McDonald cites his research work with Professor Vaibhav Srivastava for the Distributed Cyber-Physical Human Systems (D-CYPHER) Lab as some of his most formative work. He began this research experience through the Honors College’s Professorial Assistantship (PA) program his first year at MSU. He is particularly interested in the intersection of artificial intelligence (AI) and climate change solutions. One of his most notable projects was research utilizing environmental systems and monitoring to determine areas that may be “hotspots” for wildfires.
As a result of this project, McDonald was able to present his work at an AI conference. This experience in writing, teaching, and presenting solidified his decision to pursue graduate school and research over a career in industry. He has continued researching, with another of his projects published by the International Conference on Robotics and Automation.
Though research has been integral to his professional development, McDonald also credits his time in the classroom with sharpening his professional acumen. He feels that his transition from the classroom to the lab is very natural, emphasizing that he often applies formulas discussed in class to his lab work. His time with the D-CYPHER Lab also helps him understand the real-world applications of his studies.

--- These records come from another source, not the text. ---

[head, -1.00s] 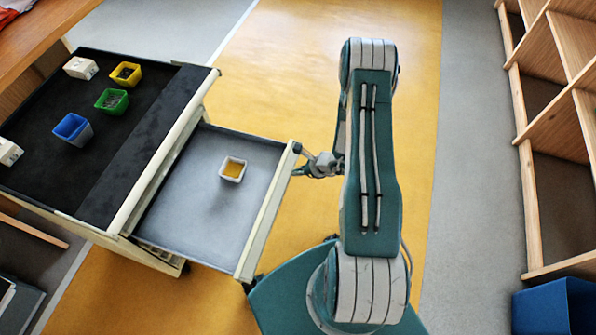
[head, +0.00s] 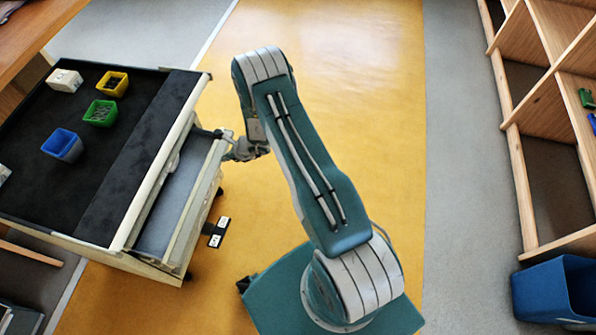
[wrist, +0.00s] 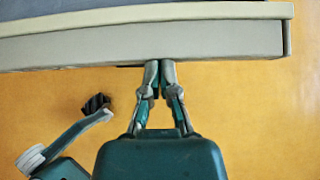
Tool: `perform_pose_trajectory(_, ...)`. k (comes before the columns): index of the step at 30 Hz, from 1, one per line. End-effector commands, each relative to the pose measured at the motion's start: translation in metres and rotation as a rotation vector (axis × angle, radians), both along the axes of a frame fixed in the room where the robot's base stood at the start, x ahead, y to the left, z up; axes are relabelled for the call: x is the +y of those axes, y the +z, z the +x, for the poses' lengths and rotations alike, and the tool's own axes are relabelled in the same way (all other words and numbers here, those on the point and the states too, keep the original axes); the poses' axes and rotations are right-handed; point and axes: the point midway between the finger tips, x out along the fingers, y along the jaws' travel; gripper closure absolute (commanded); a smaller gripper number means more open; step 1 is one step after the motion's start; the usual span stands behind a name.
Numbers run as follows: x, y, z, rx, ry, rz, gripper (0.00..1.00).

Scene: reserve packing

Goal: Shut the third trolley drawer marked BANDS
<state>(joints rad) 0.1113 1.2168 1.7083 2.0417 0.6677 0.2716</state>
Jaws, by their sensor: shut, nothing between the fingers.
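The trolley drawer (head: 197,205) is partly open, with a narrow strip of its grey inside (head: 172,195) showing beside the trolley top. No BANDS marking can be read in either view. My gripper (wrist: 159,66) is shut and empty, with its fingertips at the drawer's pale front (wrist: 200,42) in the wrist view, touching it or very close. In the head view my gripper (head: 226,136) is at the far end of the drawer front. The inside of the drawer is mostly hidden under the trolley top.
The trolley's black top (head: 45,185) holds yellow (head: 112,84), green (head: 101,113) and blue (head: 62,145) bins and white boxes. A small black-and-white piece (head: 216,232) shows beside the trolley. Wooden shelving (head: 515,150) and a blue bin (head: 550,290) stand right.

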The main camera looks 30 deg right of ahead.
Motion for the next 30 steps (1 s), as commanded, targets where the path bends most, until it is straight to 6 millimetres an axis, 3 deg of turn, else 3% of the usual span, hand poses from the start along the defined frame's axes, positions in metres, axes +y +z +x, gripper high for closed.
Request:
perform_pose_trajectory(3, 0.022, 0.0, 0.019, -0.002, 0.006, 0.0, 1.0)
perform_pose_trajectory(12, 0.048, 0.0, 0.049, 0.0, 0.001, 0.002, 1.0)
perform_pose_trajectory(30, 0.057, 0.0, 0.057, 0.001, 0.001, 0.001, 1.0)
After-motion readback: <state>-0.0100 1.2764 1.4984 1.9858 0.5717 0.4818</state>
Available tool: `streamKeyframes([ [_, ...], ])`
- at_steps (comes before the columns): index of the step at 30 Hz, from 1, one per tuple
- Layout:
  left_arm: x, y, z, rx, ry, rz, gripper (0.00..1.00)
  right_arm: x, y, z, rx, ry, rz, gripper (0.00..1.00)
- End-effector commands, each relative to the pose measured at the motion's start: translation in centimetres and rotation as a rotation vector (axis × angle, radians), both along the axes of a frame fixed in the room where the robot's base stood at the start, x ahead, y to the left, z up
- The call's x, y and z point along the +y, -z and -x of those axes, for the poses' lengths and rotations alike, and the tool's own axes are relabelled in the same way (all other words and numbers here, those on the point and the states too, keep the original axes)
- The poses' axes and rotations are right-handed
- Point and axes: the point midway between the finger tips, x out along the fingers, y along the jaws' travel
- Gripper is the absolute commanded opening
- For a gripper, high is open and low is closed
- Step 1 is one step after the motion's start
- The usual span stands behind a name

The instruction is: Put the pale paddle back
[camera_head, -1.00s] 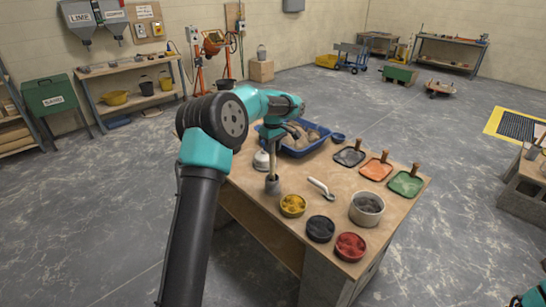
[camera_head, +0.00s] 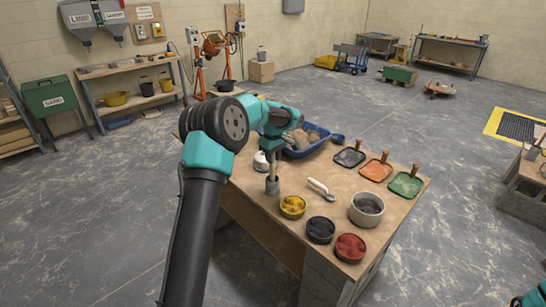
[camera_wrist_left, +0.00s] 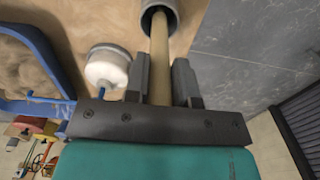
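The pale paddle (camera_head: 272,170) stands about upright, its lower end inside the grey cup (camera_head: 272,187) on the near left part of the table. My left gripper (camera_head: 271,153) is above the cup and shut on the paddle's shaft. In the left wrist view the pale shaft (camera_wrist_left: 159,55) runs between the two fingers (camera_wrist_left: 160,80) into the mouth of the grey cup (camera_wrist_left: 160,12). The paddle's lower end is hidden in the cup. Of my right arm only a teal piece shows at the lower right corner; its gripper is out of view.
A white-topped pot (camera_wrist_left: 107,68) stands close beside the cup. A blue tray (camera_head: 318,138) with tan lumps is behind. Yellow (camera_head: 292,206), dark (camera_head: 320,229) and red (camera_head: 350,247) tubs, a grey bucket (camera_head: 366,209) and a white-handled tool (camera_head: 320,189) are to the right.

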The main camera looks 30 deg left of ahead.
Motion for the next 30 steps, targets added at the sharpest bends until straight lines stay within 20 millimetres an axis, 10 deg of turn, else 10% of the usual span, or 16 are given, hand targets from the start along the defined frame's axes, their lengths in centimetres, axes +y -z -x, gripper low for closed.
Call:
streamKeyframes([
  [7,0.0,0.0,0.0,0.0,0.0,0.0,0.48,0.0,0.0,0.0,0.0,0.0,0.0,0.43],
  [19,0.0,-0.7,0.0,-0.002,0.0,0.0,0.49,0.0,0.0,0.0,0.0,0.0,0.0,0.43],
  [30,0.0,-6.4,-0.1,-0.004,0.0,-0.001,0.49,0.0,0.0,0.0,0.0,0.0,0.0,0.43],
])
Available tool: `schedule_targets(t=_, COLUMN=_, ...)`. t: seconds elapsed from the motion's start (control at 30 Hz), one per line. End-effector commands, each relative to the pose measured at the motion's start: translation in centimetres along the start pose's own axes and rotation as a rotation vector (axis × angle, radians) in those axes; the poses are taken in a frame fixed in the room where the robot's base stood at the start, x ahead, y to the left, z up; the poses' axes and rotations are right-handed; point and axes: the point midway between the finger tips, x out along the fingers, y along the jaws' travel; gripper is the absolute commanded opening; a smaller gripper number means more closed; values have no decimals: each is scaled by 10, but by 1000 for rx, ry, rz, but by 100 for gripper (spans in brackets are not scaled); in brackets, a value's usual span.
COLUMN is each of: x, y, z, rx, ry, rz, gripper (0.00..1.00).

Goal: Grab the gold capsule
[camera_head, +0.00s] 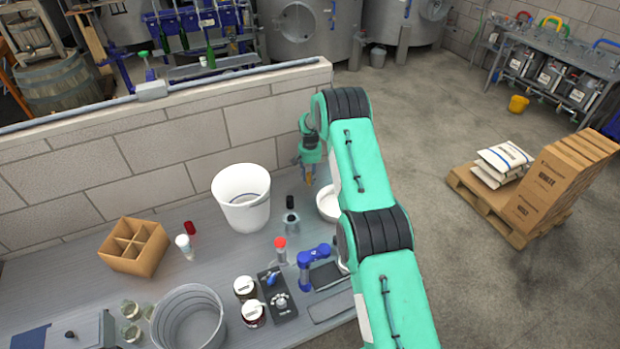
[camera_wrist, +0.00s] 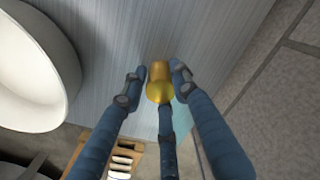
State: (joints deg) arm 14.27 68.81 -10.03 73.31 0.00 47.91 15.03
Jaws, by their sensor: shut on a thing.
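The gold capsule (camera_wrist: 159,85) is between the fingertips of my gripper (camera_wrist: 158,78) in the wrist view. Its rounded, shiny yellow end faces the camera. The blue fingers close around it from both sides, with a third finger from below. In the head view my gripper (camera_head: 309,172) points down near the wall at the back edge of the bench, with a small gold-brown patch of the capsule at its tips. Whether the capsule touches the bench top cannot be told.
A white bowl (camera_head: 328,204) stands close to my gripper, partly behind my arm. A white bucket (camera_head: 242,198) is to its left. A dark capsule (camera_head: 290,202), a red-capped bottle (camera_head: 280,250) and a cardboard divider box (camera_head: 134,247) stand on the grey bench (camera_head: 215,255). A block wall (camera_head: 150,155) runs behind.

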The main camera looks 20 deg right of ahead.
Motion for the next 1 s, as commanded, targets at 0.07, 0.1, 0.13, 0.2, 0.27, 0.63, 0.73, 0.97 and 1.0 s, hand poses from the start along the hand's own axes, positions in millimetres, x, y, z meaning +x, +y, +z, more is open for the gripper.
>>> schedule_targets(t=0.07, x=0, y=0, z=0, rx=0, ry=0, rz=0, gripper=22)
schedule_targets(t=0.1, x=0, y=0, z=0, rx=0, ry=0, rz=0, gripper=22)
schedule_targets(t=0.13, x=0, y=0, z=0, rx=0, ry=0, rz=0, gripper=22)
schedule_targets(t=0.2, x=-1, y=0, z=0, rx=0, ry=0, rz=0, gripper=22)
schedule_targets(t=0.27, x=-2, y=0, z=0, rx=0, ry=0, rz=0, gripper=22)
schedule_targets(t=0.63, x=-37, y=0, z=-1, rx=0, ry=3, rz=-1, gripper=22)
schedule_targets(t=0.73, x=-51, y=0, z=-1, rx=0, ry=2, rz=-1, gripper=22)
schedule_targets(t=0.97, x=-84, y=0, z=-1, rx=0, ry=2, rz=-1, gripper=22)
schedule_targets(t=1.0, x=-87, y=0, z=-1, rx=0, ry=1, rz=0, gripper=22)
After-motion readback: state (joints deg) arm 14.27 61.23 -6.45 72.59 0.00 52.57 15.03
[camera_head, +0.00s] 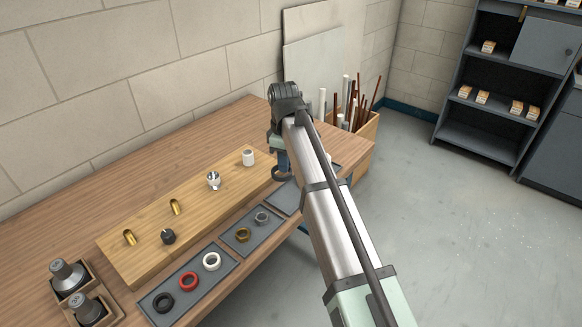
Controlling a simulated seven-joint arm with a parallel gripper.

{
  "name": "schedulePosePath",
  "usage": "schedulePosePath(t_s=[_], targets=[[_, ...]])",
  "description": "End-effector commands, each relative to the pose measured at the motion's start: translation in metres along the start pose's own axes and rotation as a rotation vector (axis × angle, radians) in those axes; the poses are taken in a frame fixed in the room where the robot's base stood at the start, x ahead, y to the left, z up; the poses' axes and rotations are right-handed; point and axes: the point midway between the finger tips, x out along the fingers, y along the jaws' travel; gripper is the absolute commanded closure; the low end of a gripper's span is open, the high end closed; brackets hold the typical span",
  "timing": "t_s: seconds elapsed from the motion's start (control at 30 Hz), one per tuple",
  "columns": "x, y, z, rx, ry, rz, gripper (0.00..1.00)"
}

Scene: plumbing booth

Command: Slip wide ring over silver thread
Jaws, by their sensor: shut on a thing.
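The silver fitting (213,180) stands upright on the light wooden board, with a bright top; its thread is too small to make out. My gripper (280,164) points down near the board's right end, to the right of the silver fitting and apart from it. It is shut on a dark ring (281,174), which shows just below it, above the area of the right tray. The fingers are mostly hidden by the wrist, so the exact grip on the ring cannot be told.
The board (130,252) also bears two brass pieces (129,237), a black piece (168,237) and a white cylinder (248,158). Trays in front hold black, red and white rings (211,261), plus brass and grey ones (262,218). The right tray (287,199) looks empty. Two grey-topped pieces (67,275) stand lower left.

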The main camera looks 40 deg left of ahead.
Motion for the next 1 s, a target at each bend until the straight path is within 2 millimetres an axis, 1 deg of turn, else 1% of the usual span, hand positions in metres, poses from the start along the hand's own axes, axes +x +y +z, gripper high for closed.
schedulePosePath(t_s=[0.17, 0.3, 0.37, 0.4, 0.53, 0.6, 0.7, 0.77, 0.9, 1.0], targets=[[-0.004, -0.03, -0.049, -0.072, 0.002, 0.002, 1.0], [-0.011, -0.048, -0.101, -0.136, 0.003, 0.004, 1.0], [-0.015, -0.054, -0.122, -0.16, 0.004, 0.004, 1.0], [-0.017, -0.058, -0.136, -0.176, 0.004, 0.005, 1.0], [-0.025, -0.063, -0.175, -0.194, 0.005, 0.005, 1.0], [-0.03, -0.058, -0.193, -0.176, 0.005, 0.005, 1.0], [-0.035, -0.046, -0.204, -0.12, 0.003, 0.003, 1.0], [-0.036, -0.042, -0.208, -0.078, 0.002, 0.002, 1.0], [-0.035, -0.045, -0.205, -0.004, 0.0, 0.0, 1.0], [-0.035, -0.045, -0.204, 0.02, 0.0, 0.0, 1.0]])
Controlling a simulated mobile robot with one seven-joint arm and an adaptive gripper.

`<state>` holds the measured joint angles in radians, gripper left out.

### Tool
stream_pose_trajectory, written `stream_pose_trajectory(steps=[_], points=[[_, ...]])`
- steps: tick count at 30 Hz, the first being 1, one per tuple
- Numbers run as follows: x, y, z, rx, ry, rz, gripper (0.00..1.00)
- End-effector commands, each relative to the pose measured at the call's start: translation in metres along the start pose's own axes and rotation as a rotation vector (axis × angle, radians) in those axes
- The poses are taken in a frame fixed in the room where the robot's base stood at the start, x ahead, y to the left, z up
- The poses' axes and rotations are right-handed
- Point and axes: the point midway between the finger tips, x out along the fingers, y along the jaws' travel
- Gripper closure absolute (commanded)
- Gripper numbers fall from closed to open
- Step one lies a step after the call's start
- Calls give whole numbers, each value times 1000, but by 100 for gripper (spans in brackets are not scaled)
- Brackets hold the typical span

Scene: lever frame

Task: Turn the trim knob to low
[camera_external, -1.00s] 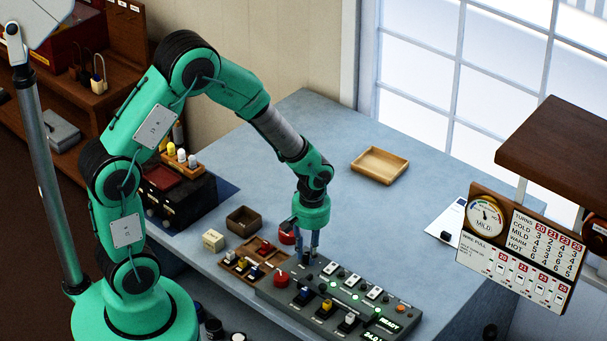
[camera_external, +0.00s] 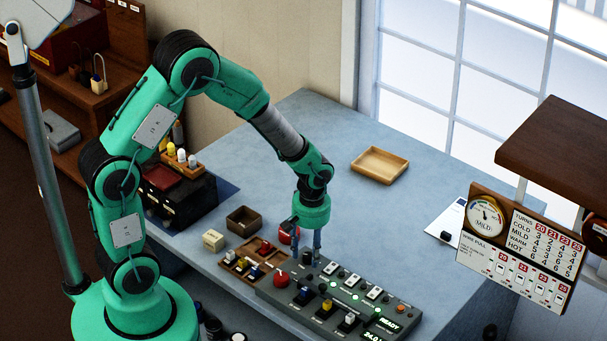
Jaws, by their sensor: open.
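The grey control panel (camera_external: 375,333) lies along the front of the bench, with levers, switches, green lights and a lit READY display (camera_external: 388,323). A black knob (camera_external: 307,258) stands at its back left corner; it may be the trim knob, but no label is readable. My gripper (camera_external: 307,246) is open and points down over this knob, with one finger on each side and its tips near the knob's top. I cannot tell whether a finger touches it. The knob's pointer is too small to read. A red round knob (camera_external: 281,280) sits at the panel's left end.
A wooden tray (camera_external: 244,262) with small levers lies left of the panel, beside a cream block (camera_external: 213,240) and a dark open box (camera_external: 243,220). The bench behind the panel is mostly clear around a shallow wooden tray (camera_external: 379,165).

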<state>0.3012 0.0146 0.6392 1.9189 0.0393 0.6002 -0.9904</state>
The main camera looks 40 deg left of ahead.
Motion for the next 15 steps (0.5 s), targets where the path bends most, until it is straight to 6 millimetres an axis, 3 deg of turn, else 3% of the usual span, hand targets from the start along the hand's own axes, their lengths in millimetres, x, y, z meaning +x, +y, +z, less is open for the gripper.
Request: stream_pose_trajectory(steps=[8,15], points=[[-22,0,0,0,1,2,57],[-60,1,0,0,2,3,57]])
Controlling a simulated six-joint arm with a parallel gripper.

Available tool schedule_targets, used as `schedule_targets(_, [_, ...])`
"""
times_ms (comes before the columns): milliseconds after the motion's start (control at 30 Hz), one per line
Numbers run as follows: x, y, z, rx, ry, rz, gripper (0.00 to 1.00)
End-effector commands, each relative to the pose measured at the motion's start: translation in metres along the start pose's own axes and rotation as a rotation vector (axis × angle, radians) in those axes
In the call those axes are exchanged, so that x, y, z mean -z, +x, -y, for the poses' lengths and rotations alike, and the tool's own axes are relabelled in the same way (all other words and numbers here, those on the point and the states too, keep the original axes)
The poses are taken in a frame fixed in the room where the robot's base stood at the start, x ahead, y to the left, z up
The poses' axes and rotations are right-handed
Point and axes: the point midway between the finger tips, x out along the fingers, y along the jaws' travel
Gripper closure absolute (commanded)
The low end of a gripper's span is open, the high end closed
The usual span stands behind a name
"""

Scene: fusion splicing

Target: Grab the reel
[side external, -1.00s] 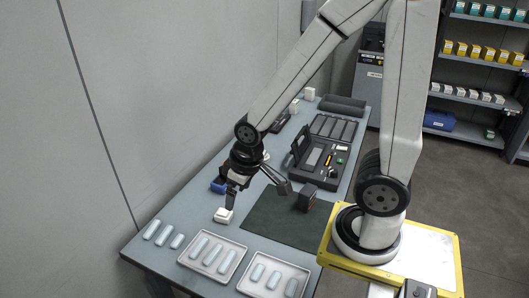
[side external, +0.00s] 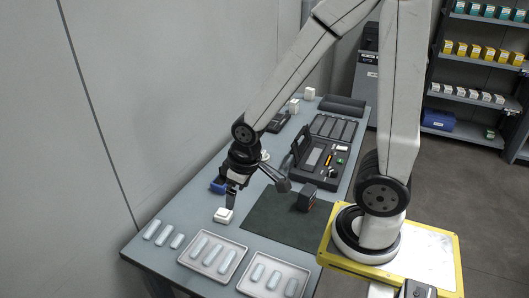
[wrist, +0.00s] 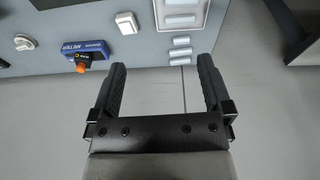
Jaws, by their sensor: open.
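A round white piece that looks like the reel (wrist: 24,42) lies on the table at the upper left of the wrist view. In the side view a white piece (side external: 264,156), probably the same one, shows partly behind my wrist. My gripper (side external: 231,205) hangs above the table's near left part, close to a small white block (side external: 222,215). In the wrist view my gripper (wrist: 162,68) has its two black fingers wide apart with nothing between them. The reel is to the left of the fingers and apart from them.
A blue device (wrist: 86,50) with an orange knob sits between the reel and my fingers in the wrist view. Trays of pale tubes (side external: 190,260) stand at the table's near end. A dark mat (side external: 262,222), a small black box (side external: 307,197) and an open black case (side external: 308,165) lie right.

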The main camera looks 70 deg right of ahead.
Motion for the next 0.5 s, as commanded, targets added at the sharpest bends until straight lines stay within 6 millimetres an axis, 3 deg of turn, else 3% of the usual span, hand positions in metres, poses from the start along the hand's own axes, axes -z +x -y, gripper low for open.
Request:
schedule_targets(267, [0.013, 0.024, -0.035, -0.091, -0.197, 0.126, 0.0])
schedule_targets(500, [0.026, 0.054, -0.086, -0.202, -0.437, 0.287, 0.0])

Beyond the academic, one of the aspects he values most about MSU is the culture of collaboration. The opportunity for community-building and mutual growth lets him build meaningful personal and professional relationships with his peers and professors. His time at MSU has highlighted the value of teamwork and communication, in the classroom and beyond.
“Push yourself but don’t be afraid to ask for help,” emphasized McDonald. Going outside of one’s comfort zone allows one to grow as an individual and professional; however, he believes that there is an undeniable strength in reaching out to an individual’s community for help and support.